→ PROBLEM TO WORK ON: Go through the entries and count the lines with the string "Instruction" in them. Give only that number.
— START OF RAW DATA —
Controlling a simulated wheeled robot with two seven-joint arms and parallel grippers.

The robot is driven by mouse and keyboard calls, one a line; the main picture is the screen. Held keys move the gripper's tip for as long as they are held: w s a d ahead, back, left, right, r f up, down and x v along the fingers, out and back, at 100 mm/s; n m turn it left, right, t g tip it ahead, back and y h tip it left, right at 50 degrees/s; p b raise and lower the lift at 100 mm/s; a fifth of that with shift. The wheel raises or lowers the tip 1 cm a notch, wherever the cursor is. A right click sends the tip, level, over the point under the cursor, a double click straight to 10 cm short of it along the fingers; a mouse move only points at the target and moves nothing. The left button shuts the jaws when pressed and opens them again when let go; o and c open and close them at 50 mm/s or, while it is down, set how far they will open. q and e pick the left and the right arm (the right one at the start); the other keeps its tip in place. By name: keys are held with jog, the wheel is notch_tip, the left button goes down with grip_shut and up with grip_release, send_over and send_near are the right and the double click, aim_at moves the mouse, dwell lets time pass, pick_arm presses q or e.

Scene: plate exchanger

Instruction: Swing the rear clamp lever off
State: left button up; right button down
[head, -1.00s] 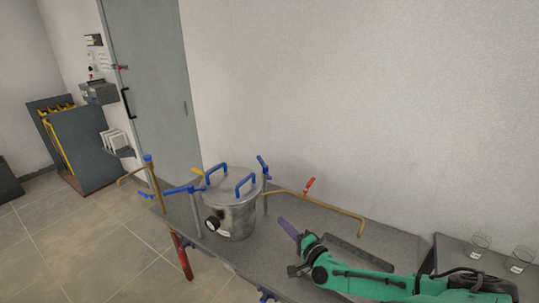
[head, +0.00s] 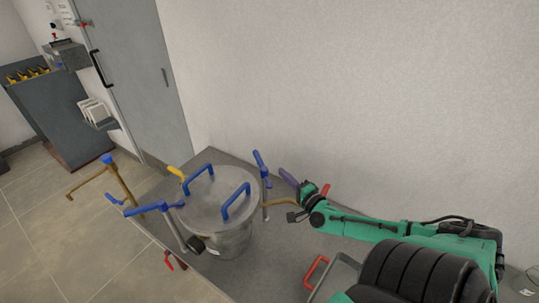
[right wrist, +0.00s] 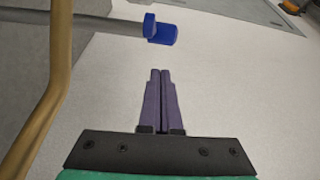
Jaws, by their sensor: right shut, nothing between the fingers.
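A steel pot (head: 228,235) with a lid (head: 212,190) and two blue lid handles stands on the grey table. A blue clamp lever (head: 260,165) stands up on a post at the pot's rear right. A blue lever end (right wrist: 162,32) on a grey rod shows in the right wrist view, ahead of the fingers. My right gripper (head: 283,173) has purple fingers, closed together and empty, just right of the rear lever with a small gap. The fingers show in the right wrist view (right wrist: 160,72) too. A second blue clamp lever (head: 150,209) is at the front left. My left gripper is not in view.
A brass pipe (head: 280,203) with a red handle (head: 325,190) runs behind my right gripper; a brass pipe (right wrist: 45,95) crosses the left of the wrist view. A yellow handle (head: 176,172) sits behind the lid. A red-handled item (head: 316,271) lies at the front right. The wall bounds the rear.

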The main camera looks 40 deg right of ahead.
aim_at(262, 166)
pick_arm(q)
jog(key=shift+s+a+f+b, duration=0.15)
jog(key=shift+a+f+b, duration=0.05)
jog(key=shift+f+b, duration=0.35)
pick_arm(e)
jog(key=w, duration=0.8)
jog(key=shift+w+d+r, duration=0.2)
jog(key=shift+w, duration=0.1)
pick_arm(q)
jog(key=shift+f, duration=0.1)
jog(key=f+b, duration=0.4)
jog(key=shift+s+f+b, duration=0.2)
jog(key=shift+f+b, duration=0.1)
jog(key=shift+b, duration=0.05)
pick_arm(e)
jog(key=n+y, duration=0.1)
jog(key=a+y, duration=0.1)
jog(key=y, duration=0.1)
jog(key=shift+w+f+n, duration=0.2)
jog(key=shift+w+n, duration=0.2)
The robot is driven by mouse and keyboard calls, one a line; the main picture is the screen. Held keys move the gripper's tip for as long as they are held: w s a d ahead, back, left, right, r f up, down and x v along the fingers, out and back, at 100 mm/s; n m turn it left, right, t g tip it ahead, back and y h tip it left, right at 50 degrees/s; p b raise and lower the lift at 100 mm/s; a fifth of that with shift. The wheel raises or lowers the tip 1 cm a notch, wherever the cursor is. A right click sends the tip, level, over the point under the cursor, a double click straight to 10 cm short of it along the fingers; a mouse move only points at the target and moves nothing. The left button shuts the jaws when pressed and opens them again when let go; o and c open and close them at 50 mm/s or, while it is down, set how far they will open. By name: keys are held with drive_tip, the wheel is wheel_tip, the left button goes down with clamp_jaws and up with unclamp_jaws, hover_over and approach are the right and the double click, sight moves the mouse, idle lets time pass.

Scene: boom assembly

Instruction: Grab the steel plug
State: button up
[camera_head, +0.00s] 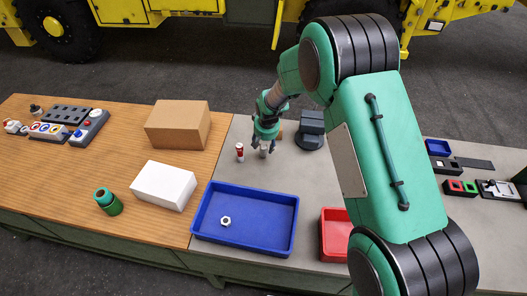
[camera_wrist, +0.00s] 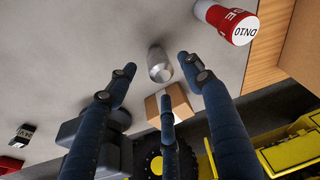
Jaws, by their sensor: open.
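The steel plug (camera_wrist: 159,66) is a small shiny metal cylinder on the grey part of the table. In the wrist view it sits between and just beyond the fingertips. In the head view the plug (camera_head: 263,154) shows just under the fingers, partly hidden by them. My gripper (camera_head: 264,147) points down over it. In the wrist view my gripper (camera_wrist: 157,76) has its dark blue fingers spread around the plug, with a visible gap on each side. It is open and holds nothing.
A dark grey vise-like block (camera_head: 311,130) stands close on the right. A blue tray (camera_head: 250,204) with a nut lies in front, and a cardboard box (camera_head: 178,124) stands farther left.

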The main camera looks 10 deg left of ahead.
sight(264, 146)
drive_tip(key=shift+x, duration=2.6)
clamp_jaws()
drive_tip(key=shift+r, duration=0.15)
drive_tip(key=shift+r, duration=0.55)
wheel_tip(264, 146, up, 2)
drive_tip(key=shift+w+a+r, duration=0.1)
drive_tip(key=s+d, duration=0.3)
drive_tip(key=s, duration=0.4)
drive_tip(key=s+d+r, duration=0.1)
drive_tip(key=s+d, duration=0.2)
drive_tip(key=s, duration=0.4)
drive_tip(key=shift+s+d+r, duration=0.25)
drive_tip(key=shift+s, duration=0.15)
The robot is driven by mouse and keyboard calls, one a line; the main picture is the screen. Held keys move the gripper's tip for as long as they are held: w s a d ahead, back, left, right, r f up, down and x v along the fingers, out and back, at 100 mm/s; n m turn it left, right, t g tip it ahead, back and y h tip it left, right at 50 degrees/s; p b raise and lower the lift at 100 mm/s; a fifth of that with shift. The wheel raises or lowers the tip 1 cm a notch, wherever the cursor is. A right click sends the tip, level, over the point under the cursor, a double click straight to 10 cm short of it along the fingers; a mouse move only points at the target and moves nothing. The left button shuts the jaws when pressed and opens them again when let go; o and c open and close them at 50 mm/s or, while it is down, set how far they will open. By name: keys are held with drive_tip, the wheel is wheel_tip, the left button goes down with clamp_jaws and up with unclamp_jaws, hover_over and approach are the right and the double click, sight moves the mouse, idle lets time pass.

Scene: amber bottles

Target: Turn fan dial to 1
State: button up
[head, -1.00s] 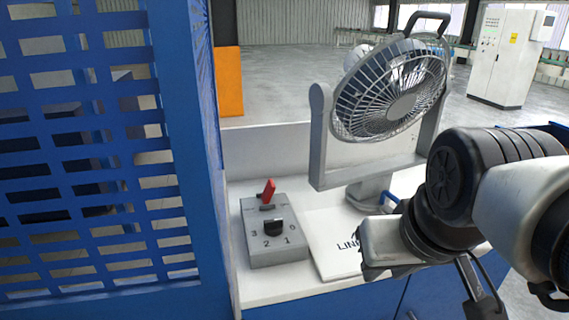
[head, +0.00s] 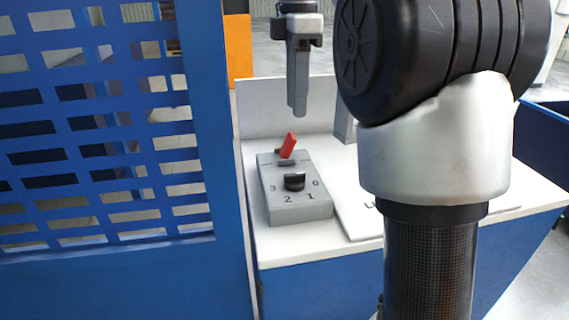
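The grey control box (head: 298,208) lies on the white counter in the head view. Its black fan dial (head: 294,181) has the numbers 3, 2, 1 and 0 around it; which number it points to I cannot make out. A red switch lever (head: 288,145) sticks up, tilted, at the box's far end. My gripper (head: 299,112) points down above and behind the box, apart from the dial. Its fingers overlap in this view, so their gap is not clear. The fan is hidden behind my arm, except a bit of its grey stand (head: 343,122).
A blue slatted panel (head: 225,150) stands close on the left of the box. The white counter (head: 300,243) has a low back wall (head: 262,108). A white sheet (head: 365,222) lies right of the box, partly covered by my arm.

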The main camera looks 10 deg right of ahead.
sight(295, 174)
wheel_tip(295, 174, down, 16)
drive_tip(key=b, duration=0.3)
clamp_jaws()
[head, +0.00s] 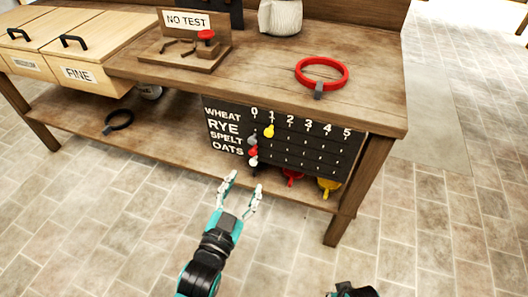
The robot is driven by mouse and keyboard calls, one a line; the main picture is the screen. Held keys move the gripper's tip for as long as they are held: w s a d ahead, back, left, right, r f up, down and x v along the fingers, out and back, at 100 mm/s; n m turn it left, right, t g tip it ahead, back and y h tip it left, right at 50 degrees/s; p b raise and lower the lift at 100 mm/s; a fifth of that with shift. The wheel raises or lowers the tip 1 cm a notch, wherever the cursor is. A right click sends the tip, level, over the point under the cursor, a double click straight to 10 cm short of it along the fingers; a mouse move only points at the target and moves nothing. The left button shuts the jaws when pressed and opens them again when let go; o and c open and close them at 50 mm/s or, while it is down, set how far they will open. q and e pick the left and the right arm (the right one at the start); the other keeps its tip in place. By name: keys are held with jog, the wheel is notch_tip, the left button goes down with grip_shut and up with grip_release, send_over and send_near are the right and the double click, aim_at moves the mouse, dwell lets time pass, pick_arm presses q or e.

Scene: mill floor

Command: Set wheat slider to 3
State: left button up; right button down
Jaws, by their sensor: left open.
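The black slider board (310,157) hangs on the front of the bench, with rows WHEAT, RYE, SPELT and OATS and columns 0 to 5. The yellow knob (268,131), in the top (wheat) row, sits under about 1. A grey knob (252,140), a red knob (253,152) and a whitish knob (253,162) sit near 0 in the rows below. My left gripper (245,181) is open and empty, in front of and below the board's left part, apart from the knobs. My right gripper is not visible; only a dark part shows at the bottom edge.
The bench top holds a red ring (322,73), a NO TEST stand (187,50) and a pale pot (281,17). Drawers (68,60) are at left. Red and yellow items (328,187) show below the board. The tiled floor is clear.

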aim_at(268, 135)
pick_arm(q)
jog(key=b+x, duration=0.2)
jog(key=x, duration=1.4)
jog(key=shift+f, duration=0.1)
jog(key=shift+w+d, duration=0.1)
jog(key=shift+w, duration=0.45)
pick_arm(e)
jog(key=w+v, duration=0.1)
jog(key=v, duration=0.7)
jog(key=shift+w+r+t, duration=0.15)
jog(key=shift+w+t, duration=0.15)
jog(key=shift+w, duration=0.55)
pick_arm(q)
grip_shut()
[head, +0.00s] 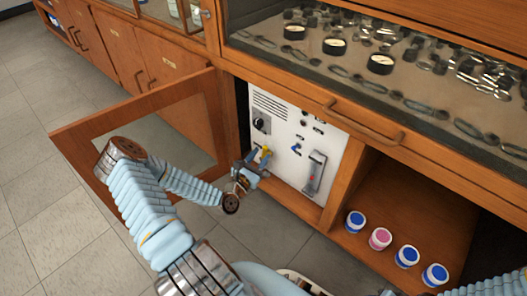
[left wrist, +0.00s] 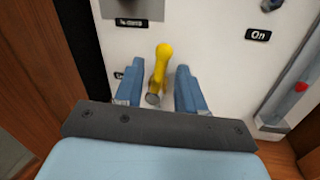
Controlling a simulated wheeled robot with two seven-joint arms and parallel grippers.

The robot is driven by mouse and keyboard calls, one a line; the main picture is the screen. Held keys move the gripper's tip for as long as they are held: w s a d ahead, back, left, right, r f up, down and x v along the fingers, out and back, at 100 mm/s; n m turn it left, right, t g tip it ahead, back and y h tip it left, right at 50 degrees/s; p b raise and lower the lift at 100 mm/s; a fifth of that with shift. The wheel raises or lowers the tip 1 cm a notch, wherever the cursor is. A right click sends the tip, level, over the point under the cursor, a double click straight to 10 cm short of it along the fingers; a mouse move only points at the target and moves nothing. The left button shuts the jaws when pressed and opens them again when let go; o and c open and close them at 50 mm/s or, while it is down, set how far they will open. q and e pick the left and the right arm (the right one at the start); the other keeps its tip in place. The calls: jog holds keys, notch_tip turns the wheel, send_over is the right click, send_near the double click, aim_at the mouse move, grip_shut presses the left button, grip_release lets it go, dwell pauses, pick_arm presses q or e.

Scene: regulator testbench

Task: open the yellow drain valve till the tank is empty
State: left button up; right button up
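The yellow drain valve (left wrist: 161,66) sits low on the white regulator panel (head: 285,125). In the left wrist view its handle points up the picture and lies between my two fingers, with a gap on each side. In the head view the yellow valve (head: 265,153) shows just above my left gripper (head: 247,172). My left gripper (left wrist: 157,90) is open around the valve handle. A clear tube with a red mark (left wrist: 301,87), perhaps the tank gauge, is at the right of the panel; it also shows in the head view (head: 313,173). My right gripper is not in view.
The open wooden door (head: 75,135) stands left of my arm. The cabinet's side frame (head: 343,185) borders the panel at the right. Several lidded jars (head: 380,238) stand in the compartment at the right. A glass display case (head: 390,60) is above.

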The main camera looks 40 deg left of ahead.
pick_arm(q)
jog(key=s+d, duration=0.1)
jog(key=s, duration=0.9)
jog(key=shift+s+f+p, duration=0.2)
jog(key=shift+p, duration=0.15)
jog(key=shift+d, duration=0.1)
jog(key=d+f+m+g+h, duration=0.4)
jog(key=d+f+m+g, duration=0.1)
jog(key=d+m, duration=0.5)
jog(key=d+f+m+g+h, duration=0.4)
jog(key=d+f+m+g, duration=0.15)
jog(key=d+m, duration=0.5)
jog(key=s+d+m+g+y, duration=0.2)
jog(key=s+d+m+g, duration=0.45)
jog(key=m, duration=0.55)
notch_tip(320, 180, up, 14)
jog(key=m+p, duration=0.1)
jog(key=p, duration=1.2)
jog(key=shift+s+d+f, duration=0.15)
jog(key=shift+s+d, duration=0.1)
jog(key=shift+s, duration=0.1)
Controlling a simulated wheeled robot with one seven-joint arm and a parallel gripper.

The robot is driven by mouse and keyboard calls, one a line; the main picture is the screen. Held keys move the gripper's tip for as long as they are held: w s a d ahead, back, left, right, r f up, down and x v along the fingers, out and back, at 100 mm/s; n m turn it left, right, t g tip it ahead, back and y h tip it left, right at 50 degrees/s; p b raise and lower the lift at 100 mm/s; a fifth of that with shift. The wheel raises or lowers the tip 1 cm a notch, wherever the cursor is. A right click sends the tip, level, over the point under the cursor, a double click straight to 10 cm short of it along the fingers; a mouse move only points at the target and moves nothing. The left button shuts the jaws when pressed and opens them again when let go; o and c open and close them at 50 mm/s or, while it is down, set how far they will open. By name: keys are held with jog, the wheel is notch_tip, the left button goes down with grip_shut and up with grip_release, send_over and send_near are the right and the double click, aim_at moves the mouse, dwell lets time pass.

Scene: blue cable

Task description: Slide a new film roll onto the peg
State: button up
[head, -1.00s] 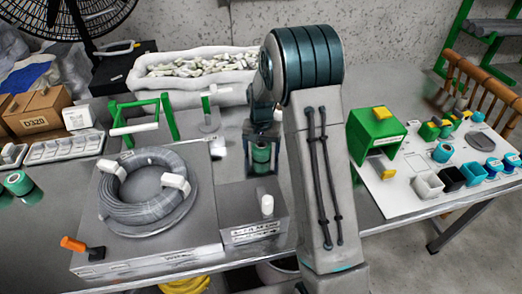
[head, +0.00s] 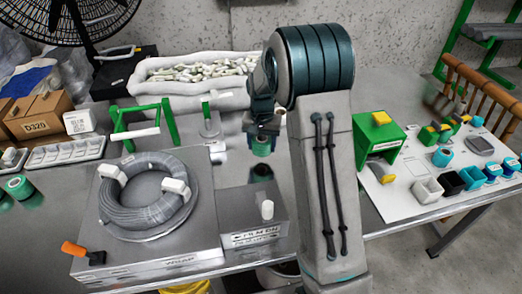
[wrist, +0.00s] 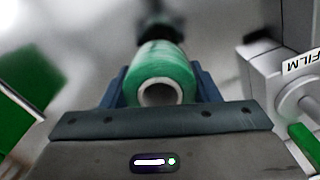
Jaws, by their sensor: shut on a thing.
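My gripper (head: 262,130) is shut on a green film roll (head: 262,148), held above the table behind the small grey box. In the wrist view the fingers of my gripper (wrist: 163,92) clasp both sides of the green film roll (wrist: 162,58), with its open white core facing the camera. A white upright peg (head: 267,209) stands bare on the grey box (head: 240,215), apart from the roll. The wrist view also shows a white round peg (wrist: 297,98) beside a FILM label (wrist: 302,63) at the right; I cannot tell whether it is the same peg.
A grey cable coil (head: 145,215) lies on a larger box at left. A green post (head: 206,112) stands behind the boxes, left of my gripper. A green-fronted dispenser (head: 378,135) and white board (head: 400,200) are at right. Two spare green rolls (head: 20,187) lie far left.

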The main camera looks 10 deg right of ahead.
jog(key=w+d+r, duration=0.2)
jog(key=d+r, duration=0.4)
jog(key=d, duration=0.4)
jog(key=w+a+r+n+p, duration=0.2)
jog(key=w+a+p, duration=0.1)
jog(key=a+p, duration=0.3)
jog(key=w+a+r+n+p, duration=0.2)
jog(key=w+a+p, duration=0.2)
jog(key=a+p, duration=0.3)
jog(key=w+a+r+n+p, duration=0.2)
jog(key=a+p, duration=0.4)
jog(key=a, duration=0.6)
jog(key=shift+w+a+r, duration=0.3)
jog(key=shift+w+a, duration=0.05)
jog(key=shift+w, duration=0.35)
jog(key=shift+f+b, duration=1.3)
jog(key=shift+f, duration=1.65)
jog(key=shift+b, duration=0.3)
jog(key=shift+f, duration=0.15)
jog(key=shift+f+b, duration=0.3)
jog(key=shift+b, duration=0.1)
— END OF RAW DATA —
→ ANSWER TO THIS TASK: 2